Foreign Minister Masahiko Komura has promised that Japan will try its best to show its leadership to create an agreement between developed and developing countries dealing with climate change. As host of the G8 Summit, Japan is working towards establishing a framework with fair and equitable emission targets in which all major emitters participate. Komura called on Brazil, India and the U.S. to join the new framework.

An extended group of outreach countries will join the G8 leaders on the third day of the summit process. The "Outreach Five" are leaders of Brazil, China, India, Mexico, and South Africa. International NGOs working on environment, development, human rights and peace issues will also attend the Summit, along with leaders of other democracies, including Australia, South Korea and Indonesia as well as leaders from several African countries.

We’re at a critical juncture toward framing the Post Kyoto Framework to tackle climate change, according to Japan’s Press Deputy Secretary Tomohiko Taniguchi. "Japan with its close alliance with the U.S. on one hand and its proximity to China, which is one of the largest emitters, should play a great role at the G8 to come up with a regime all the emitters would find acceptable and the one that does work."


NGOs and climatologist warn that this year’s Summit must send a strong signal that developed nations have to set tough reduction targets by next year to replace the Kyoto Protocol. If not, global warming will continue and result in a climate catastrophe long before mid-century.

"We need a new commitment beyond the Kyoto Protocol which expires in 2012, and the new framework is to be agreed by the end of 2008 at Copenhagen," said Yurika Ayukawa, vice chair of the 2008 G8 Summit NGO Forum. "To make this happen, the G8 needs to send a strong signal since responsible countries have caused the global warming by emitting so much greenhouse gases in the last 100 years," added Ayukawa, who served as climate policy senior officer for World Wildlife Fund (WWF) Japan before retiring in April.

If developing countries do not agree to do their share in any way beyond 2012, the U.S. or Japan may leave the Kyoto Framework, or any international agreements. "And the whole process of the U.N. Framework Convention on Climate Change [UNFCCC] will collapse, which means the efforts made since 1990 will be in vain," Ayukawa told IPS.

Strong messages from previous G8s have already accelerated the UNFCCC process in the previous three years.
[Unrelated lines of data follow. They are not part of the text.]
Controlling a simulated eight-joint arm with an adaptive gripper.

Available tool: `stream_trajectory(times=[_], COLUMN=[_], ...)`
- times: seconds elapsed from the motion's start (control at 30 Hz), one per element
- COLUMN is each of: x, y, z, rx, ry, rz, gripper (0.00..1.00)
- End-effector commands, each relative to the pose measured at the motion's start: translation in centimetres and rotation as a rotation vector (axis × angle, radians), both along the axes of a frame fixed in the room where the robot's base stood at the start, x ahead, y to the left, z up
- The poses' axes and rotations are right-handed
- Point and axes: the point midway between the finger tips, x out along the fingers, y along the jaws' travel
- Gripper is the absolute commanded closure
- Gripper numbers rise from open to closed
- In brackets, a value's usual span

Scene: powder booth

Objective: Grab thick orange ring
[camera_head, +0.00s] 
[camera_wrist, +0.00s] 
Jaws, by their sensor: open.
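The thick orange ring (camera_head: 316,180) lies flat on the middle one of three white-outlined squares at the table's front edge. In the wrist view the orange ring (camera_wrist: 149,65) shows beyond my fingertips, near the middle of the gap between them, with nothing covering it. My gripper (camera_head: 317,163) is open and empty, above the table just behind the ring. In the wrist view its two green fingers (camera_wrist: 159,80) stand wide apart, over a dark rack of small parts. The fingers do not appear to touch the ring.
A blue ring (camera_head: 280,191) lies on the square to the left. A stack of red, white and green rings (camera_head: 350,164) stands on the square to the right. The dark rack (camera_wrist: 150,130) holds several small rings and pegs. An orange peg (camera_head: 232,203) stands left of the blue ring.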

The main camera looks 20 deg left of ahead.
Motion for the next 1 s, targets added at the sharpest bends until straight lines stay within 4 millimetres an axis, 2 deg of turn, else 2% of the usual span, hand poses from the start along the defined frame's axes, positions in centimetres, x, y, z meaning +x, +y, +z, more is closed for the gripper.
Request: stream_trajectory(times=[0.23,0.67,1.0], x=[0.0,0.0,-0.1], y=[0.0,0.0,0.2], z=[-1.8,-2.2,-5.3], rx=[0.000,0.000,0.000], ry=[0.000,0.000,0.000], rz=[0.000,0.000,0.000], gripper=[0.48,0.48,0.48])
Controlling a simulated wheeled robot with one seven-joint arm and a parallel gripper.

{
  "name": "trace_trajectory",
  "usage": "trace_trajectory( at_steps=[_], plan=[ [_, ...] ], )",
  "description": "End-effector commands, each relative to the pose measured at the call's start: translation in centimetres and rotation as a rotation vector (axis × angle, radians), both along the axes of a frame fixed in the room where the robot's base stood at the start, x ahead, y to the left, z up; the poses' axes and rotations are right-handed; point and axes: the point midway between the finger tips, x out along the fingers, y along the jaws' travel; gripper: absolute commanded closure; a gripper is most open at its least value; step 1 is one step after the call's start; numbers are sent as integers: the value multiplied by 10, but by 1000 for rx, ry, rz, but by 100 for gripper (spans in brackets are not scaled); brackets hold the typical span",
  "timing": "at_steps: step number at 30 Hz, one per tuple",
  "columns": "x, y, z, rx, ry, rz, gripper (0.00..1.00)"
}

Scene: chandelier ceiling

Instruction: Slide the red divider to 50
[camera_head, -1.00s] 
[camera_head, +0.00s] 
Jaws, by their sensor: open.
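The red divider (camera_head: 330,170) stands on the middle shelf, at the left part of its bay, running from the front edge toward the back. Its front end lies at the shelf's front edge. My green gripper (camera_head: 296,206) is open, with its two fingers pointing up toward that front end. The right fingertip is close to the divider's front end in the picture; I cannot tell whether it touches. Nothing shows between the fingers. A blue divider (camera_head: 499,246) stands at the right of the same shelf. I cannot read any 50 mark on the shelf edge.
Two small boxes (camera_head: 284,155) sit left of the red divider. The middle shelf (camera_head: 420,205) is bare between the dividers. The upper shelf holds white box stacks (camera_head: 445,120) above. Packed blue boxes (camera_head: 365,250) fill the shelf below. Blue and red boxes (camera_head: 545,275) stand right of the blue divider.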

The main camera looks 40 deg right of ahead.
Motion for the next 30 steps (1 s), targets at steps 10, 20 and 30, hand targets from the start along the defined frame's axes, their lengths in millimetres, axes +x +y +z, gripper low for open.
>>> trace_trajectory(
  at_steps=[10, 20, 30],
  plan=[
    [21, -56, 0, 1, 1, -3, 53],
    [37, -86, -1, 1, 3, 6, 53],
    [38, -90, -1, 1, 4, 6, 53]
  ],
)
Ayukawa wants Fukuda and U.S. President George W. Bush to consider the urgency of climate change because there is little time left to address its dangerous impacts. "To show leadership, the two countries, as two rich nations, should promise to commit to deep cuts of greenhouse gases now, not later," she said.
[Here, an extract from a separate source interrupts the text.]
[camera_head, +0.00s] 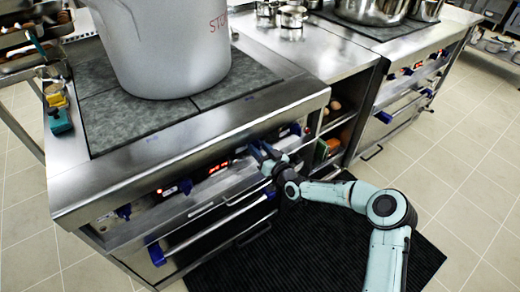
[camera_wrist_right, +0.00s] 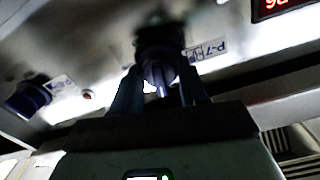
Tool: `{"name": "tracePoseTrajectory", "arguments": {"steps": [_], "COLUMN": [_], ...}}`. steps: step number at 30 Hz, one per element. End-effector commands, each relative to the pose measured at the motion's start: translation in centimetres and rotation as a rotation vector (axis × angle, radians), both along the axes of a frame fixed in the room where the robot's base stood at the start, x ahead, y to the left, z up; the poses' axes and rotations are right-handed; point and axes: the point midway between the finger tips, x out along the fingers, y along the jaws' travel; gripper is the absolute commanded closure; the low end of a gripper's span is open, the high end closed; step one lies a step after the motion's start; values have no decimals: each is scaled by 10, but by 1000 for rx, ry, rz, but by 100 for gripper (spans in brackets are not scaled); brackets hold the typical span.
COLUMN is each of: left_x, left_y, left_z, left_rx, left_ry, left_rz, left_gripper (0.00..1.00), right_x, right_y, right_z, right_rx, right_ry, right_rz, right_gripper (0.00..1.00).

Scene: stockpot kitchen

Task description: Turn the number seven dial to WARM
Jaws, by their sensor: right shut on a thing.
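My right gripper (camera_head: 262,155) reaches the front control panel of the near range in the head view. In the right wrist view, its two fingers (camera_wrist_right: 160,92) are shut on a dark blue dial (camera_wrist_right: 160,72), one on each side. A label beside this dial (camera_wrist_right: 205,50) appears upside down and seems to read P-7. The gripper mostly hides the held dial in the head view. Its pointer setting and the WARM mark cannot be read. My left gripper is not in view.
Other blue dials (camera_head: 123,211) (camera_head: 186,187) line the panel, and one sits left in the wrist view (camera_wrist_right: 28,98). A red display (camera_head: 219,167) is near the gripper. Oven handles (camera_head: 215,222) run below. A large grey pot (camera_head: 165,50) stands on top.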

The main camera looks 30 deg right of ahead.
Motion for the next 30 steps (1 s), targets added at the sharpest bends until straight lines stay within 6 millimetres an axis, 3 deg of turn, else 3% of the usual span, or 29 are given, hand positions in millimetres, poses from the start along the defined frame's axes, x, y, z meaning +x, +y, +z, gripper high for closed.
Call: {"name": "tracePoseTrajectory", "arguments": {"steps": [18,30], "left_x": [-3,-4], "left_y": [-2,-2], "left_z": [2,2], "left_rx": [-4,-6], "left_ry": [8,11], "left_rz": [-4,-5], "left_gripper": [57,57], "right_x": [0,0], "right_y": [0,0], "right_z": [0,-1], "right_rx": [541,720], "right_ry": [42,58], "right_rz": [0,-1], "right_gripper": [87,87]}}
Still, Ayukawa sees little hope regarding climate change. "Japan and the U.S. are against strong commitments in the near-term, against a mid-term goal for 2020, and because of this, the developing countries are opposing any agreements on a longer-term vision of halving the global emission by 2050," she says, stressing that, "there may be no agreement made at this year’s G8."
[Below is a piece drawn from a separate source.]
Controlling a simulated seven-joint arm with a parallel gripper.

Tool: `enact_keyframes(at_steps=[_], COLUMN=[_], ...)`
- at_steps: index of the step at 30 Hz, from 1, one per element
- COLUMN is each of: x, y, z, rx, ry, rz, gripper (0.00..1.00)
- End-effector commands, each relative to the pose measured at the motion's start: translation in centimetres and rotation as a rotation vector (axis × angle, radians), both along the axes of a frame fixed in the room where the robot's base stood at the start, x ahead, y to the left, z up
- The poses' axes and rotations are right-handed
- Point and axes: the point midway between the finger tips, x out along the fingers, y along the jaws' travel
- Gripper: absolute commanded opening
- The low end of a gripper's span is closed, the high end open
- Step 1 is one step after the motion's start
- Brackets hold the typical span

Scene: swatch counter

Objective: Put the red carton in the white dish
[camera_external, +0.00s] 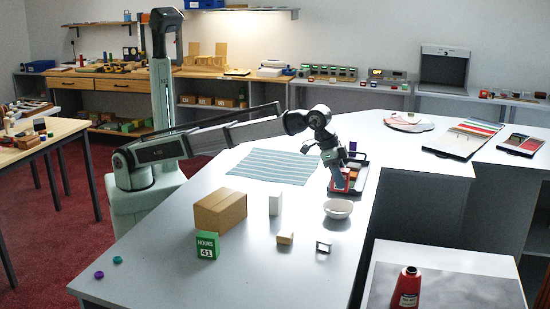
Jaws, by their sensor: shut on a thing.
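My gripper (337,172) points down at the dark tray, behind the white dish. It is shut on the red carton (352,177), which shows as red patches around and beside the fingers. The fingers and a grey-blue part hide much of the carton, and I cannot tell whether it touches the tray. The white dish (338,209), a small round bowl, stands on the counter just in front of the gripper. It looks empty.
The dark tray (363,188) holds a few coloured pieces. In front are a brown box (220,211), a white block (275,204), a wooden block (285,238), a green number block (208,246) and a small dark-framed item (323,247). A striped cloth (272,166) lies left.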

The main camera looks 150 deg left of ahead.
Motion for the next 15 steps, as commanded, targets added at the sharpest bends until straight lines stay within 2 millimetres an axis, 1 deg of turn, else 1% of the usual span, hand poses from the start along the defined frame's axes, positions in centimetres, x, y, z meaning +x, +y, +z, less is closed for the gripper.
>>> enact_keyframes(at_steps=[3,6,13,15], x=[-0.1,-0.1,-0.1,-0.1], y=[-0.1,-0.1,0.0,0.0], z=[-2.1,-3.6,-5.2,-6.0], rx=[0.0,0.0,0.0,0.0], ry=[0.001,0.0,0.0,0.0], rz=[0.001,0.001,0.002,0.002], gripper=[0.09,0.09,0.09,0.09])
However, Fukuda wants an agreement reached at the summit and environmental issues are his top priority. "He wants an international policy to promote Japanese leadership on environmental issues, post Kyoto Protocol," says Weston Konishi, Council of Foreign Relations Hitachi Fellow in Japan.

Fukuda also wants to use the G8 to showcase his leadership on the world stage arm-in-arm with leaders of the other major nations, according to Konishi. "He’s hoping that this will help boost his image at home, at a time when he is trying to improve his public support rate." Fukuda’s approval rating stands at 25 percent, according to a Kyodo News opinion poll.

There has also been speculation that Fukuda might dissolve the lower house of the Diet and call a general election after the Summit. It is not certain if the Summit will give Fukuda enough of a ratings boost to provide a clear advantage in an election, according to Konishi.

If this round of the Summit is anything like previous ones, then it is likely to have the same outcome: that is, a big to do about nothing.